Tulisan yang penuh energik dan lelucon ini mampu menggugah pembaca terhadap gambaran ketimpangan sosial dan kerakusan ekonomi yang terjadi pada saat kolonial Belanda. Buku ini menggambarkan pemikiran dan perilaku Samin dalam menilai perjuangan dengan bentuk paling sederhana: menjadi manusia seutuhnya.
Kehadiran buku ini bukanlah untuk melecehkan, menghina bahkan merendahkan tokoh Samin dan para pengikutnya yang terkenal dengan sedulur Sikep, justru muatan dalam buku ini merehabilitasi nama Samin serta pengikutnya yang menurut sebagian kalangan masih dianggap sebagai penjahat, orang aneh, pemberontak, pengemplang pajak, blandong hutan dan sebagainya.

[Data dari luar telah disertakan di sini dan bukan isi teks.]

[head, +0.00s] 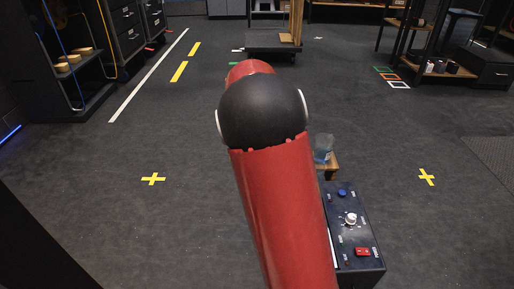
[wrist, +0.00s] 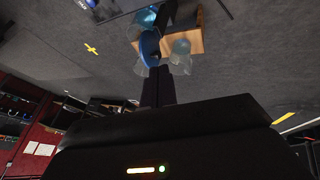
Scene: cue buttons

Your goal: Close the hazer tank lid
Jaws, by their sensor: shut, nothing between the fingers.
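The hazer tank appears to be the clear, bluish vessel (head: 323,147) just right of my red arm in the head view, on a wooden stand (head: 329,165). In the wrist view, clear vessel parts (wrist: 181,48) show over the wooden board (wrist: 198,33). A round blue disc (wrist: 150,46), which looks like the lid, stands tilted there at the board's left edge. My gripper (wrist: 160,70) is shut and empty, its fingertips close beside the disc; I cannot tell whether they touch. In the head view my arm hides the gripper.
A dark control box (head: 348,225) with a blue button (head: 342,193), a white knob (head: 351,218) and a red switch (head: 362,252) stands in front of the wooden stand. Dark shelves (head: 75,60) stand at the left and right. Open floor lies on both sides.

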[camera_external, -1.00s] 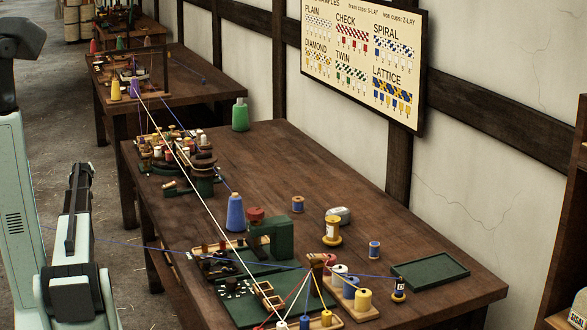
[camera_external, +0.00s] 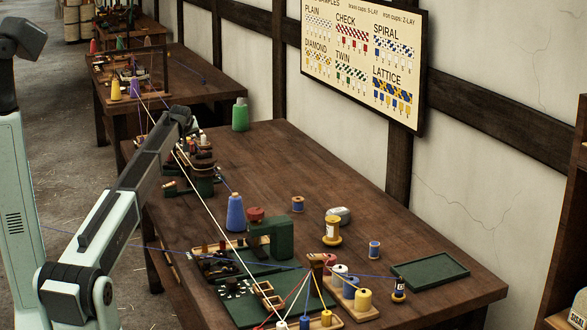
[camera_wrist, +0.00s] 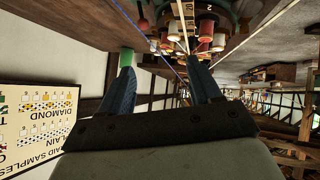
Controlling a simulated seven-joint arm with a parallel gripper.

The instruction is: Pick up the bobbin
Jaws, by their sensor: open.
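Several bobbins stand on the wooden table, and I cannot tell which one the task means. In the external view a cream-and-yellow bobbin (camera_external: 332,231) stands upright right of the middle. Small blue-wound ones stand behind it (camera_external: 297,204) and to its right (camera_external: 374,249). A dark blue one (camera_external: 398,290) with a label stands near the front edge. In the wrist view my gripper (camera_wrist: 160,70) has its two fingers apart with nothing held. The wrist picture is upside down, with red and white bobbins (camera_wrist: 219,42) beyond the fingers. The fingers are not clear in the external view.
A blue cone (camera_external: 235,213) and a green block (camera_external: 279,238) stand mid-table. A green cone (camera_external: 240,115) is at the far end. A green tray (camera_external: 430,271) lies at right. Taut cords (camera_external: 215,220) cross the table's left side. The table's back middle is clear.

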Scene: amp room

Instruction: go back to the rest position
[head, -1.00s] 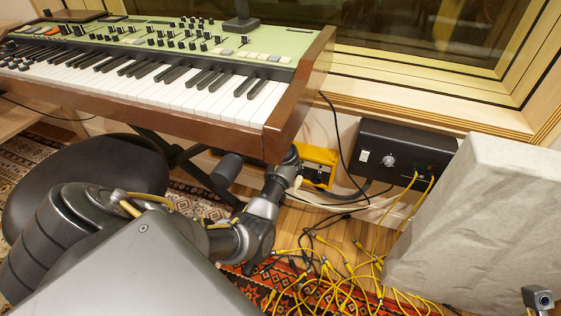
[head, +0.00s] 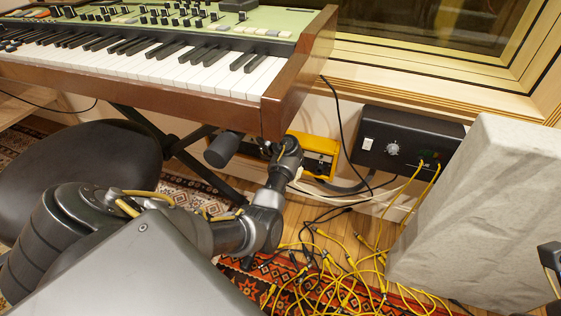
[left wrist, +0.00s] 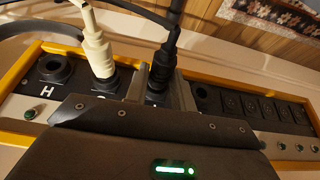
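My left arm reaches under the right end of the keyboard to a yellow-framed socket panel (head: 321,158). In the left wrist view the panel (left wrist: 25,85) has a row of round sockets. My left gripper (left wrist: 160,88) has one finger on each side of a black plug (left wrist: 160,68), which stands in a socket. Whether the fingers press on it or stand slightly apart is unclear. A cream plug (left wrist: 98,50) stands in the socket to its left. In the head view my left fingertips are hidden.
The brown keyboard (head: 200,105) overhangs my left wrist. A black stool (head: 85,170) stands at left. A black wall box (head: 405,140) has yellow cables. A grey padded block (head: 480,210) stands at right. Tangled yellow cables (head: 345,285) lie on the floor and rug.

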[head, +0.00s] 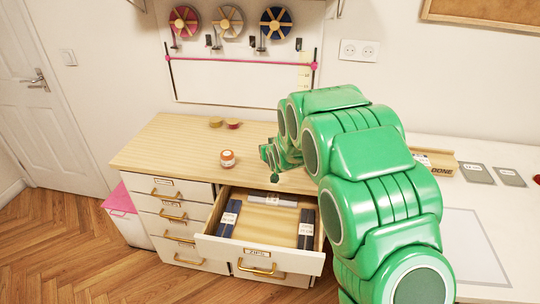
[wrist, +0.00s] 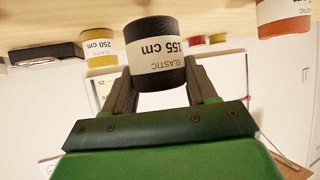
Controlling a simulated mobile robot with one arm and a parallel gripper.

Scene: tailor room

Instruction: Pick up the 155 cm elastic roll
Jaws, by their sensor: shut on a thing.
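The 155 cm elastic roll (wrist: 154,52) is black with a white label reading "ELASTIC 155 cm". It shows upside down in the wrist view, close to the camera. My gripper (wrist: 158,84) is shut on it, with one dark finger on each side. I cannot tell whether the roll touches the tabletop or is just clear of it. In the head view my green arm reaches over the wooden tabletop (head: 170,148) and hides the roll and the fingertips.
An orange roll (head: 227,158) stands near the tabletop's front edge. An open drawer (head: 262,258) with dark boxes juts out below the tabletop.

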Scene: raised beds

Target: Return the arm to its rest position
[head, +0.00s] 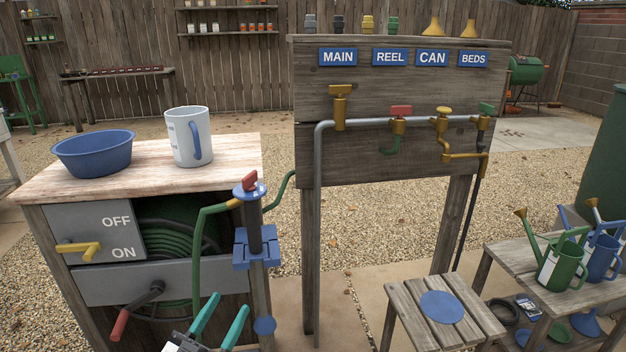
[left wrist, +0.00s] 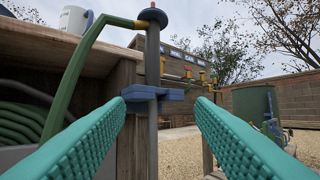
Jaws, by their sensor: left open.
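My left gripper (head: 220,318) comes in at the bottom of the head view, below the front of the reel cabinet. Its two green fingers are spread apart with nothing between them. In the left wrist view the green fingers (left wrist: 160,145) frame a grey post with a blue bracket (left wrist: 152,93), which stands beyond them. That post (head: 255,236) has a blue top with a red handle and stands at the cabinet's right side. My right gripper does not show.
The cabinet top (head: 225,155) holds a blue bowl (head: 94,152) and a mug (head: 188,137). A red-handled crank (head: 121,322) sticks out in front, near the gripper. A valve board (head: 395,85) stands behind. A slatted stool (head: 405,298) and watering cans (head: 562,266) stand to the right.

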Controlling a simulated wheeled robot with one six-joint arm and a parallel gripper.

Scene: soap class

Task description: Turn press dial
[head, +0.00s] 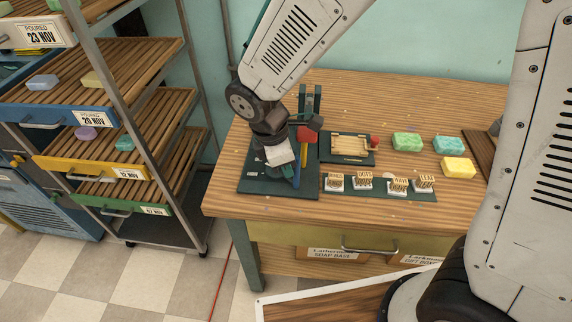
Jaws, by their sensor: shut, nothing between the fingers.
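The press stands at the left end of the wooden bench, with a dark green base plate (252,186) and dark uprights (310,97). A red part (306,134) shows beside my wrist; I cannot tell whether it is the dial or a handle. My gripper (288,169) is shut and empty, pointing down over the base plate in front of the press. My wrist and gripper hide much of the press. No dial markings can be read, and I cannot tell whether the fingers touch anything.
A wooden mould in a dark tray (348,148) and a row of small stamps (363,181) sit right of the press. Green (407,141), teal (447,144) and yellow (458,167) soaps lie further right. A soap rack (120,130) stands left of the bench (228,203).

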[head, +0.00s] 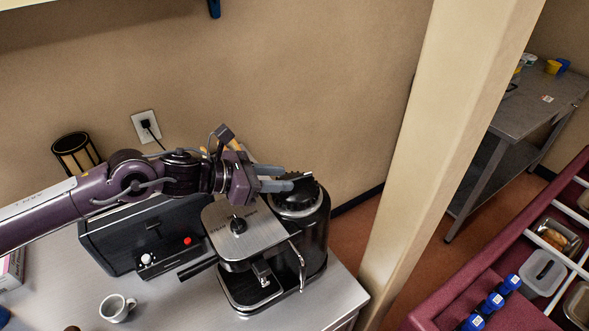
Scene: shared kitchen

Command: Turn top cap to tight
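The coffee machine (312,235) is black and silver and stands on the metal counter. Its round black ribbed top cap (300,197) sits on the tall round section at the right of the machine. My left gripper (288,179) reaches in from the left, level with the cap's upper edge. Its two grey fingers are apart with a gap between them, and their tips are at or just over the cap's left side. Whether they touch the cap I cannot tell. My right gripper is out of view.
A black toaster-like appliance (145,240) stands left of the coffee machine. A white cup (117,308) is on the counter (175,312) in front. A beige pillar (425,130) rises to the right, with a maroon food counter (465,285) beyond.

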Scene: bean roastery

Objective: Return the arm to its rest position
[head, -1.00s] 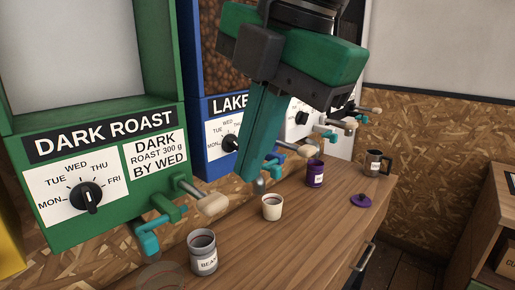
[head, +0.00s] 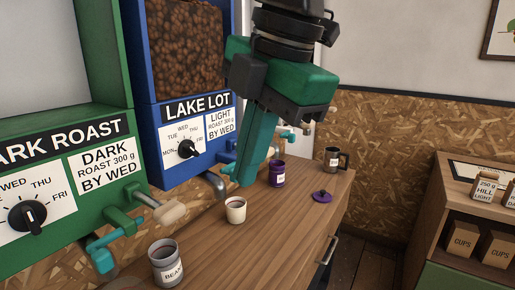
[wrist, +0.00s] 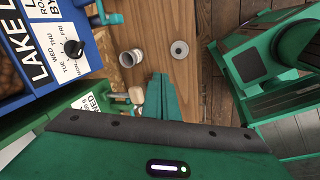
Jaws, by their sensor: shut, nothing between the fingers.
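My gripper (head: 243,183) hangs in the upper middle of the head view, fingers pointing down over the counter in front of the blue dispenser. Its teal fingers are together with nothing between them. In the wrist view my gripper (wrist: 161,82) also shows its fingers closed over the wooden counter. In the head view the fingertips are just above and behind a cream cup (head: 236,210), apart from it as far as I can tell. My arm hides part of the dispenser further right.
A grey BEANS canister (head: 167,262), purple canister (head: 277,174), purple lid (head: 322,196) and dark mug (head: 334,159) stand on the counter (head: 285,225). The green dispenser (head: 70,130) and blue dispenser (head: 190,115) line its back. A shelf unit (head: 445,195) stands right, beyond open floor.

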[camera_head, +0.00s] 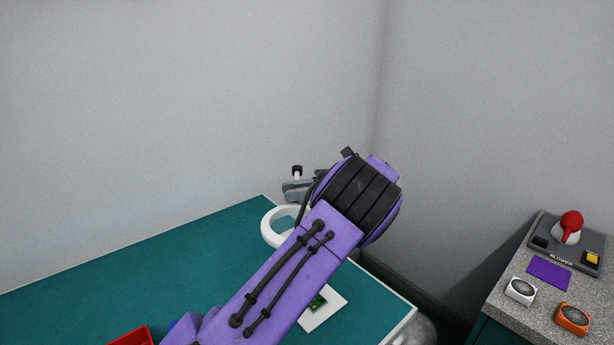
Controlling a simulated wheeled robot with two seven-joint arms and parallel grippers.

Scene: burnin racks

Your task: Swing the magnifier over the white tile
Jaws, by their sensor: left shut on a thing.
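The magnifier (269,228) shows as a white ring with a clear middle, above the teal table near its far right corner. A black-topped knob (297,170) stands up just above it. My left gripper (296,187) is grey and shut at the base of this knob, over the ring; the fingertips are small in the view. My purple left arm hides the ring's right side and any arm behind it. The white tile (326,312) lies on the table nearer than the ring, apart from it in the picture, partly hidden by my arm. My right gripper is out of view.
The teal table (170,270) has a wide clear area at left. A green circuit board (318,301) lies on the tile. A red bin (131,337) is at the bottom edge. At right, a speckled counter (503,313) bears a blower switch box (545,243), a purple pad (549,273) and two dials.

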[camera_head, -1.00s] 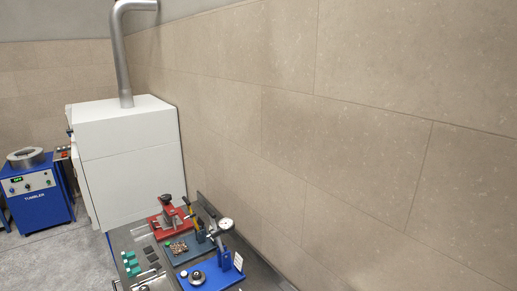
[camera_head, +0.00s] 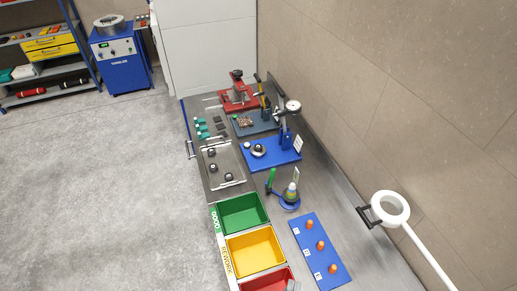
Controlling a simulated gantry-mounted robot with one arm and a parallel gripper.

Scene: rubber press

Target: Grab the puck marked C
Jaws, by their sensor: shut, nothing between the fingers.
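A grey metal tray (camera_head: 239,181) lies on the bench left of centre. On it are three small dark round pieces that look like pucks: one at the back (camera_head: 212,153), one in the middle (camera_head: 213,167) and one at the front right (camera_head: 228,177). They are apart from each other. Any letters on them are too small to read, so I cannot tell which is marked C. I do not make out my gripper in this view.
A blue fixture with a dial gauge (camera_head: 292,106) stands right of the tray. Green (camera_head: 241,213), yellow (camera_head: 254,250) and red (camera_head: 266,281) bins sit in front. A blue board (camera_head: 318,256) holds orange-topped pieces. A white ring lamp (camera_head: 390,198) juts out at the right.

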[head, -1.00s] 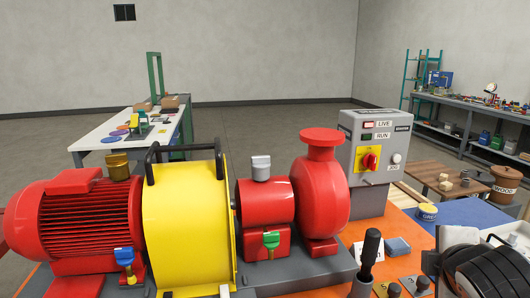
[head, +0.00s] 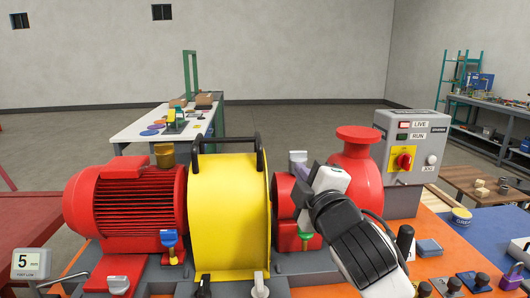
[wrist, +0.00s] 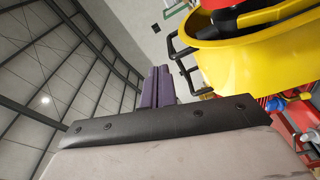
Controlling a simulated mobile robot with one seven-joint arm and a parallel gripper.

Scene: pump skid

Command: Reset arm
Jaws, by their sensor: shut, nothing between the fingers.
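My gripper (head: 298,158) is in the middle right of the head view. It is raised in front of the red bearing housing (head: 284,193) and beside the red pump casing (head: 362,170). Its purple fingers point upward, and my white and black wrist hides part of the housing and the pump. In the wrist view the two purple fingers (wrist: 158,84) lie side by side, closed, with nothing between them. The yellow guard (head: 228,215) is left of my gripper in the head view, and it also shows in the wrist view (wrist: 240,55) at the upper right.
A red motor (head: 125,205) stands left of the guard. A control box (head: 412,150) with a red-and-yellow switch stands at right. Brushes, knobs and a 5 mm gauge (head: 30,264) sit along the front. A white bench (head: 150,130) stands behind. The air above the skid is clear.

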Dibalik realitas pahit tersebut, Saminisme merupakan ajaran yang patut di teladani oleh bangsa Indonesia, terutama soal pelestarian alam, kaum Samin selama ini adalah pelaku di garis depan dalam persoalan lingkungan hidup, karena mereka menganggap diri sebagai anak alam, demikian juga ajaran lain yang cenderung terhadap kearifan kearifan lokal.
Buku ini mengajak kita untuk berpikir ulang tentang arti “melawan”, tentang siapa yang sesungguhnya “terbelakang”, dan bagaimana nilai-nilai lokal bisa menjadi pondasi bagi peradaban yang lebih adil.
Kelebihan buku ini terletak pada pengalaman tokoh Samin terhadap kesederhanaan dalam kehidupannya dan kecerdasan akal pikiran. Selain itu keberanian bapak Soesilo Ananta Toer dalam mengangkat topik yang dianggap tabu oleh masyarakat, dibenci oleh oknum kekuasaan karena sikapnya yang enggan membayar pajak. Kekuatan buku ini mengangkat narasi yang cukup kuat dengan gaya kepenulisan humoris sehingga dapat dengan mudah dibaca dan dicerna oleh lintas generasi baik anak anak maupun orang dewasa.
Demikian, buku ini sangat penting dan wajib dibaca siapa saja yang peduli terhadap isu ketidakadilan sosial, pelestarian lingkungan hidup, dan nilai kesederhanaan. Karena makna isi dari buku Dunia Samin ini merupakan jendela ke dunia yang lebih tenang. Dan semua sudah termuat dengan gemblang dalam buku ini.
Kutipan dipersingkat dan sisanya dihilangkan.